A change of scenery is the order of the day as we travel to Route 7 and visit for the next few weeks the Town of Bainbridge and look and read what historical information has been put together at this time. Some of the districts, there is no information available, others is a different story. However this week the subject is “The Little Red Schoolhouse,” which was common among the one-room school, however, documented history gives us the facts that most of the schools were painted white. Judgement on that is left to the readers!
The following documentation was forwarded to my attention by Charles Decker and was included with several other references with the many articles relevant to the Town of Afton. This documentation is reprinted as was received.
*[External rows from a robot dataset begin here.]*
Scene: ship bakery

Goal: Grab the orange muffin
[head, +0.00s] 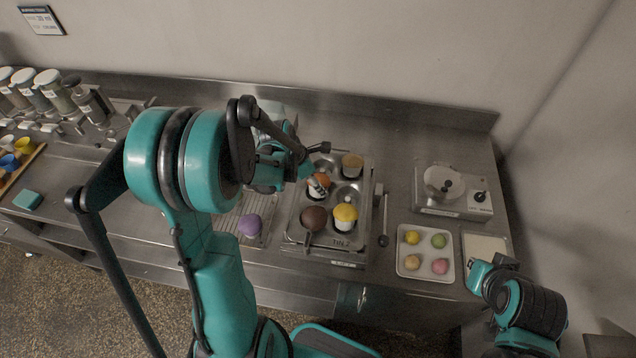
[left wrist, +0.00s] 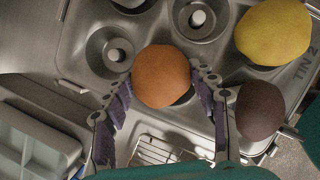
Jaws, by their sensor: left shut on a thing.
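The orange muffin (head: 320,181) sits at the muffin tin (head: 365,215) on the steel counter, partly hidden by my left gripper (head: 311,183) in the head view. In the left wrist view the orange muffin (left wrist: 162,76) lies between the two fingers of my left gripper (left wrist: 163,95), which is shut on it. A brown muffin (head: 313,218) and a yellow muffin (head: 345,213) sit near it in the tin, and a tan one (head: 352,164) at the back. My right gripper (head: 493,265) is at the lower right, away from the tin; its fingers are too small to read.
A white tray (head: 425,272) with several small coloured balls stands to the right. A scale-like device (head: 452,208) stands behind it. Jars (head: 55,93) line the far left.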

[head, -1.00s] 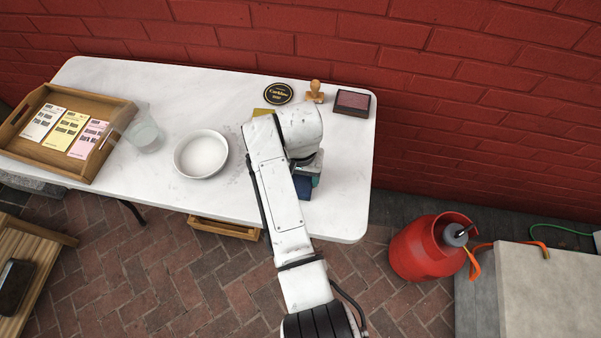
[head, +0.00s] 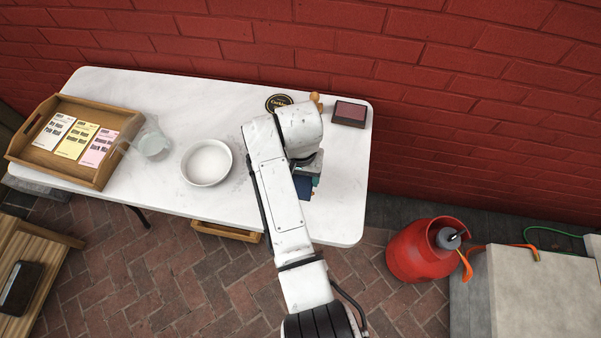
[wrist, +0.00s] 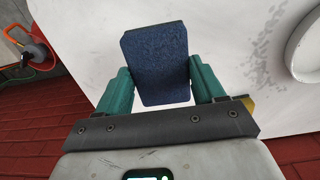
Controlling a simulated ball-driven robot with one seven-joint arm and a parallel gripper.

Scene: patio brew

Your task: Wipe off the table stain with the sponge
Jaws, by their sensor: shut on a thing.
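My gripper (wrist: 160,70) is shut on a dark blue sponge (wrist: 157,50), held between its two teal fingers. In the head view the sponge (head: 304,189) shows partly below my wrist, over the right part of the white table (head: 340,205). The grey speckled stain (wrist: 262,62) is on the table to the right of the sponge in the wrist view, apart from it. In the head view the stain (head: 238,172) lies between the white bowl and my arm, which may hide part of it. I cannot tell the sponge's height above the table.
A white bowl (head: 207,163) stands just left of the stain. A clear pitcher (head: 152,145) and a wooden tray (head: 97,180) with packets are farther left. A black round coaster (head: 279,102), a stamp (head: 317,100) and an ink pad (head: 349,114) lie at the back. A red gas cylinder (head: 420,252) stands right.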

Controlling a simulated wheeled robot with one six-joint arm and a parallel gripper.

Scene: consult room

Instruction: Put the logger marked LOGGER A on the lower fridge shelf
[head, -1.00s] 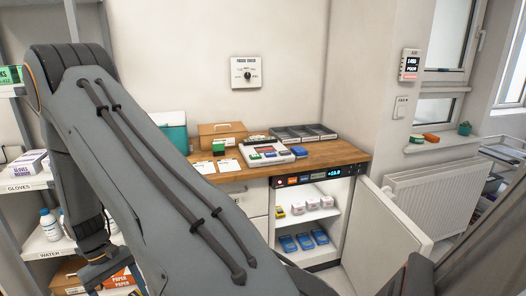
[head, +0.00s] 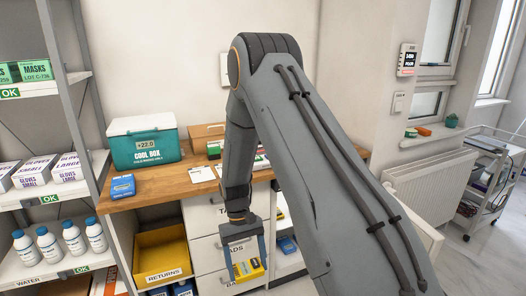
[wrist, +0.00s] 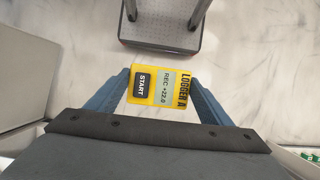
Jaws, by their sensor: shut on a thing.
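The yellow logger (wrist: 165,98) is marked LOGGER A and shows a START button and REC +22.0. My gripper (wrist: 158,80) is shut on it, one finger at each side. In the head view the gripper (head: 247,272) holds the logger (head: 246,268) in front of the drawers, below the counter top. The open fridge (head: 282,212) is mostly hidden behind my arm. A blue pack (head: 287,245) shows on its lower shelf; the rest of that shelf is hidden.
The fridge door (head: 432,237) stands open at right, partly behind my arm. The wooden counter (head: 185,189) carries a cool box (head: 143,141) and a blue box (head: 122,186). A yellow returns bin (head: 162,252) is left of the drawers (head: 205,255). Stocked shelves stand at far left.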

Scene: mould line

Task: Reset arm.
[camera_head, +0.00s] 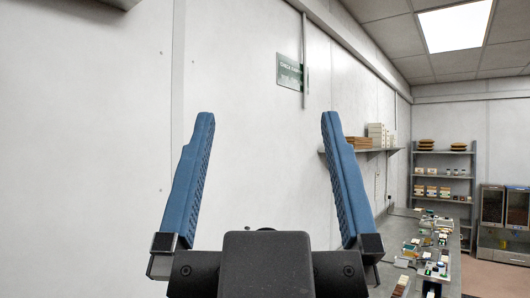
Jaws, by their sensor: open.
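My gripper (269,125) shows large in the lower middle of the head view. Its two blue ridged fingers point upward and stand wide apart. Nothing is between them; the pale wall (255,75) shows through the gap. The dark gripper body is at the bottom edge of the picture. The gripper is clear of everything in view.
A long bench (448,268) with several small parts runs along the wall at the lower right. A wall shelf (372,150) holds boxes. A grey rack (444,178) and a cabinet (503,225) stand at the back right. A green sign (289,71) is on the wall.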

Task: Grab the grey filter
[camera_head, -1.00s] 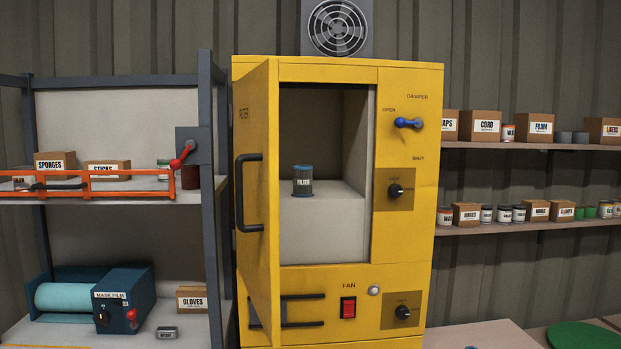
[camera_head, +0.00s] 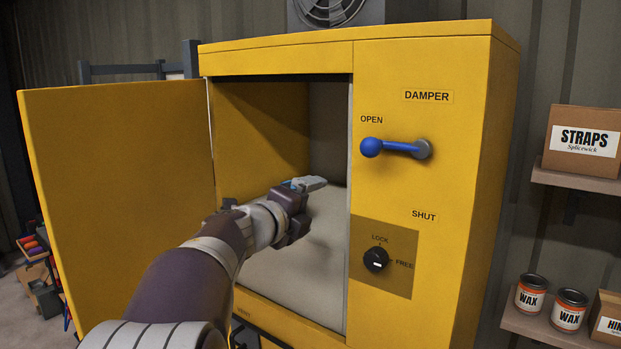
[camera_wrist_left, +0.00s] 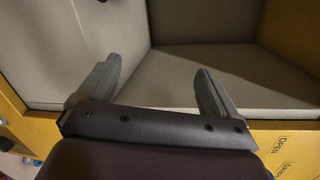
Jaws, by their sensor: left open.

“Again we come back to the original settlers in the area, and their basic philosophy on creed. ‘Work! Pray! Educate!’ was their creed then, and for many years. So, it is not surprising that as soon as any settlement was made, or wherever several houses with families began to congregate, we hear of a log cabin school being started. These individual schools were consolidated later into local School Districts. Early in the 19th century, the Township of Jericho was divided into ten such school districts.
One of the first schools to be recorded was one set up at Bush’s Corners. (Note: this is located at the intersection of Route 7 and County Route 38). Unfortunately, records of this one, and the other one-room schoolhouses, are few in number. We only know of the existence of this District School from indirect references to it from the old Warner Family papers. These records state:
“The first schoolhouse (e.g. Log Cabin) was built on the Prince Farm about 1800.” Also: “Mr. Bush’s house had a large all where all public doings, such as shows, balls, and School Exhibitions were held.”
These quotes show that a school must have existed at Bush’s Corners (Jericho Post Office) from the very beginning. His school was known as District #1. Later, it became District #15. No further records are available until a meeting of the School Board some ten years later. Although the Trustees met once a monthly, no minutes of such meetings were available until the second decade of the 19th Century.